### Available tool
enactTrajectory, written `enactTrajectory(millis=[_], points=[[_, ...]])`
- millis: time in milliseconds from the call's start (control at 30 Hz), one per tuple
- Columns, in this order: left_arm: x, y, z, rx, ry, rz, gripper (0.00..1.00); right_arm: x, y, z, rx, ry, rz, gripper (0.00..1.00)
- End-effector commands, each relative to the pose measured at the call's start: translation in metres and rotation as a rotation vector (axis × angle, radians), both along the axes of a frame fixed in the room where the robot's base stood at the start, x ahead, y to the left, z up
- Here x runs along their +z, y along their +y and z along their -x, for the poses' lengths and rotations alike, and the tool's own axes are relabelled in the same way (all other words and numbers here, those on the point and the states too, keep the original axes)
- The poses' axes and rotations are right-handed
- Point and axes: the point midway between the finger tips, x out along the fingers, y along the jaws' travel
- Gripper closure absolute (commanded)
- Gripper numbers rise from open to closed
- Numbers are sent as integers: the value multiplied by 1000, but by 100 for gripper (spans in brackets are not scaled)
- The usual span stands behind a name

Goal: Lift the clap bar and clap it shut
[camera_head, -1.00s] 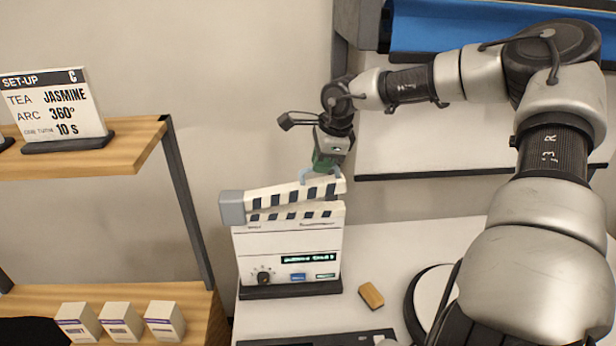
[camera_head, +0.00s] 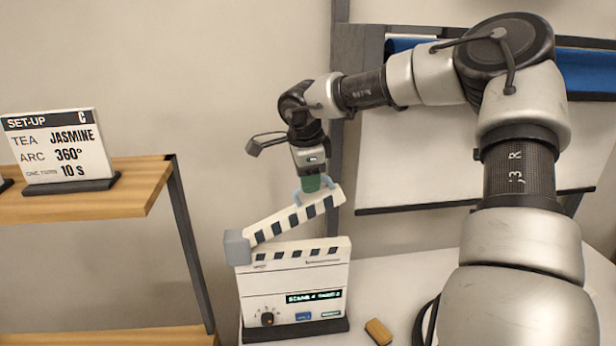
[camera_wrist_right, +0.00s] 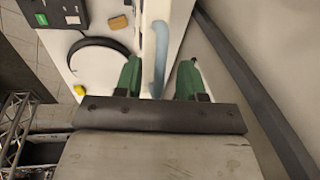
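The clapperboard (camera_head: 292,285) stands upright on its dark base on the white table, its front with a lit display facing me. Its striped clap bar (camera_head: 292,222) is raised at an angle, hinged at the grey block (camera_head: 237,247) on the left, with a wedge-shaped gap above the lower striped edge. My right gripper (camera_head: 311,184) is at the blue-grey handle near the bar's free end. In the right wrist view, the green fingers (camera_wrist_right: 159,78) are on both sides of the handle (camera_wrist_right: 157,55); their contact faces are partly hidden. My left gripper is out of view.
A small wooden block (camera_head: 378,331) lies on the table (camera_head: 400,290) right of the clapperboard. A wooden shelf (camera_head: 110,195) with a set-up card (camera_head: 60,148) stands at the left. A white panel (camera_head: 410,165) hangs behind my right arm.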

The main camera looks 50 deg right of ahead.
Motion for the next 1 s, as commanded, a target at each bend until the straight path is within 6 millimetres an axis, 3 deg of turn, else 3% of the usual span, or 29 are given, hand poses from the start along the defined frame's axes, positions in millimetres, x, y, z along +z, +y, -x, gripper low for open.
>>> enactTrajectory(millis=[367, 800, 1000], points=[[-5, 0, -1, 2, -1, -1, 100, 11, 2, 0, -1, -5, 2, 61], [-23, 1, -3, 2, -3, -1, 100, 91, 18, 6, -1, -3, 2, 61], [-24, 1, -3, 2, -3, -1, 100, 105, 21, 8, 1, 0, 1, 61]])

# Exercise requirements
Beginning at the top of the data, please return every line until and including the line containing "- The poses'", copied exactly, and nothing past it.

# Result
### Available tool
enactTrajectory, written `enactTrajectory(millis=[_], points=[[_, ...]])`
- millis: time in milliseconds from the call's start (control at 30 Hz), one per tuple
- Columns, in this order: left_arm: x, y, z, rx, ry, rz, gripper (0.00..1.00); right_arm: x, y, z, rx, ry, rz, gripper (0.00..1.00)
- End-effector commands, each relative to the pose measured at the call's start: translation in metres and rotation as a rotation vector (axis × angle, radians), both along the axes of a frame fixed in the room where the robot's base stood at the start, x ahead, y to the left, z up
- Here x runs along their +z, y along their +y and z along their -x, for the poses' lengths and rotations alike, and the tool's own axes are relabelled in the same way (all other words and numbers here, those on the point and the states too, keep the original axes)
- The poses' axes and rotations are right-handed

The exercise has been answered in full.